DATA ▸
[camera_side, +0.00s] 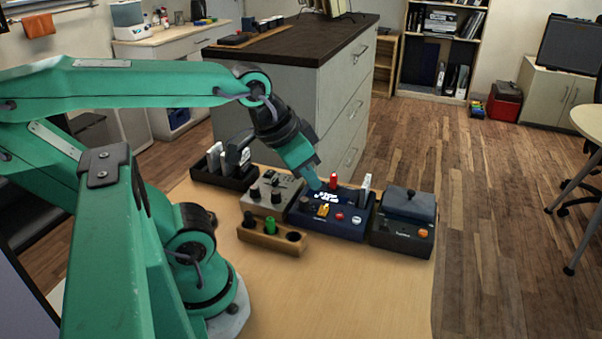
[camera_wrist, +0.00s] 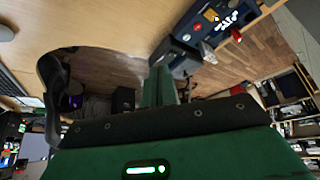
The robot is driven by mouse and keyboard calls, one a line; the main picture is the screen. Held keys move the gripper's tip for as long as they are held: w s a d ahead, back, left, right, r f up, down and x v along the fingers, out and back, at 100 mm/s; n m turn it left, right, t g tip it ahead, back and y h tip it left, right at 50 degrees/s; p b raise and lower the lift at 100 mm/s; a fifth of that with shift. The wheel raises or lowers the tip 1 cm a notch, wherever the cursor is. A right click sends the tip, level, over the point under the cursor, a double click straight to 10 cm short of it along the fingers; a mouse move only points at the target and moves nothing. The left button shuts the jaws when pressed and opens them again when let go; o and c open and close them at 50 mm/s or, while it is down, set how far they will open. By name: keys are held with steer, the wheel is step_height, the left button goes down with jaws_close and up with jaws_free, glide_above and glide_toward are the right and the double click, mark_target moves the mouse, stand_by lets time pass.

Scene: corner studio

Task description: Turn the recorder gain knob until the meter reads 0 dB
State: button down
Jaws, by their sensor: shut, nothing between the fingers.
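A grey box with several black knobs (camera_side: 271,194) stands on the light wood table. Beside it to the right is a dark blue box (camera_side: 349,229) with bright white marks, a yellow part and red and white buttons; it also shows at the top right of the wrist view (camera_wrist: 194,16). I cannot tell which box is the recorder, and no meter reading is legible. My gripper (camera_side: 313,183) points down just above the back left of the blue box, shut and empty; I cannot tell if it touches. In the wrist view it reaches up the middle (camera_wrist: 159,82).
A dark box with an orange button (camera_side: 404,221) stands right of the blue box. A wooden block with round holes and a green peg (camera_side: 271,238) lies in front. A black tray with upright white items (camera_side: 222,172) is at the left. The front table is clear.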

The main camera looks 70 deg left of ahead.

SET EXERCISE ▸
Reproduce the material in its entirety and word for word, without the pictures.

FINISHED ANSWER ▸
[camera_side, +0.00s] 
[camera_wrist, +0.00s] 
The robot is driven by mouse and keyboard calls, one a line; the main picture is the screen. Held keys move the gripper's tip for as long as they are held: w s a d ahead, back, left, right, r f up, down and x v along the fingers, out and back, at 100 mm/s; n m turn it left, right, t g tip it ahead, back and y h tip it left, right at 50 degrees/s; p b raise and lower the lift at 100 mm/s; a fifth of that with shift. The wheel raises or lowers the tip 1 cm a notch, wherever the cursor is. A right click sends the tip, level, over the point under the cursor, a double click straight to 10 cm short of it along the fingers; a mouse move only points at the target and moves nothing. The left button shuts the jaws when pressed and opens them again when let go; o and c open and close them at 50 mm/s or, while it is down, set how far they will open. By name: keys are held with steer, the wheel is step_height, the left button goes down with jaws_close and up with jaws_free, glide_above and glide_toward are the right and the double click, mark_target moves the mouse, stand_by lets time pass.

Scene: corner studio

Task description: Turn the recorder gain knob until the meter reads 0 dB
State: button down
Jaws, by their sensor: shut, nothing between the fingers.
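A grey box with several black knobs (camera_side: 271,194) stands on the light wood table. Beside it to the right is a dark blue box (camera_side: 349,229) with bright white marks, a yellow part and red and white buttons; it also shows at the top right of the wrist view (camera_wrist: 194,16). I cannot tell which box is the recorder, and no meter reading is legible. My gripper (camera_side: 313,183) points down just above the back left of the blue box, shut and empty; I cannot tell if it touches. In the wrist view it reaches up the middle (camera_wrist: 159,82).
A dark box with an orange button (camera_side: 404,221) stands right of the blue box. A wooden block with round holes and a green peg (camera_side: 271,238) lies in front. A black tray with upright white items (camera_side: 222,172) is at the left. The front table is clear.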

The main camera looks 70 deg left of ahead.

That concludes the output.